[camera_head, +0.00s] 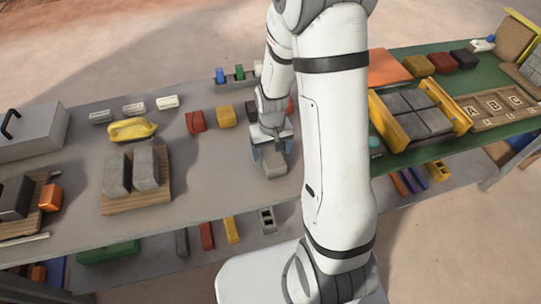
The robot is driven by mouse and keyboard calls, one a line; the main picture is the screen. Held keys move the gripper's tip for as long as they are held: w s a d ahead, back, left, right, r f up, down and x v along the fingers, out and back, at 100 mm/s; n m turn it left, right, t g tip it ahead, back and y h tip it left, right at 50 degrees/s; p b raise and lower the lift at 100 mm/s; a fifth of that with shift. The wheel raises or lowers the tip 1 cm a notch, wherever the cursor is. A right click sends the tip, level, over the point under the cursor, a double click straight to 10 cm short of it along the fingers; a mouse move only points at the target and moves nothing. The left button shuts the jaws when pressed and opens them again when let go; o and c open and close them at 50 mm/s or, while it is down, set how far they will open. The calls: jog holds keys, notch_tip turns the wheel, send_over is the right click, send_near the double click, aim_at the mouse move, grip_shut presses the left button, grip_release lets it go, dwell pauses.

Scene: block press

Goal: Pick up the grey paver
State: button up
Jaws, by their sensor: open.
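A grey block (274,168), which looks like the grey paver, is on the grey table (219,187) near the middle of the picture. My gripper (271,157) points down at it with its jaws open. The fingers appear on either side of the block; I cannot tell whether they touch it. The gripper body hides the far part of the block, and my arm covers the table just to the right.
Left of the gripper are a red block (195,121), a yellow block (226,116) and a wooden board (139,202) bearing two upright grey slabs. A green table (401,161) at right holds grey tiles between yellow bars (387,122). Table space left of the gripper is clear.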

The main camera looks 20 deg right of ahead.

§ Request:
Across the data above, how many lines include the word "ahead"? Give only the count.

§ Problem solution:
2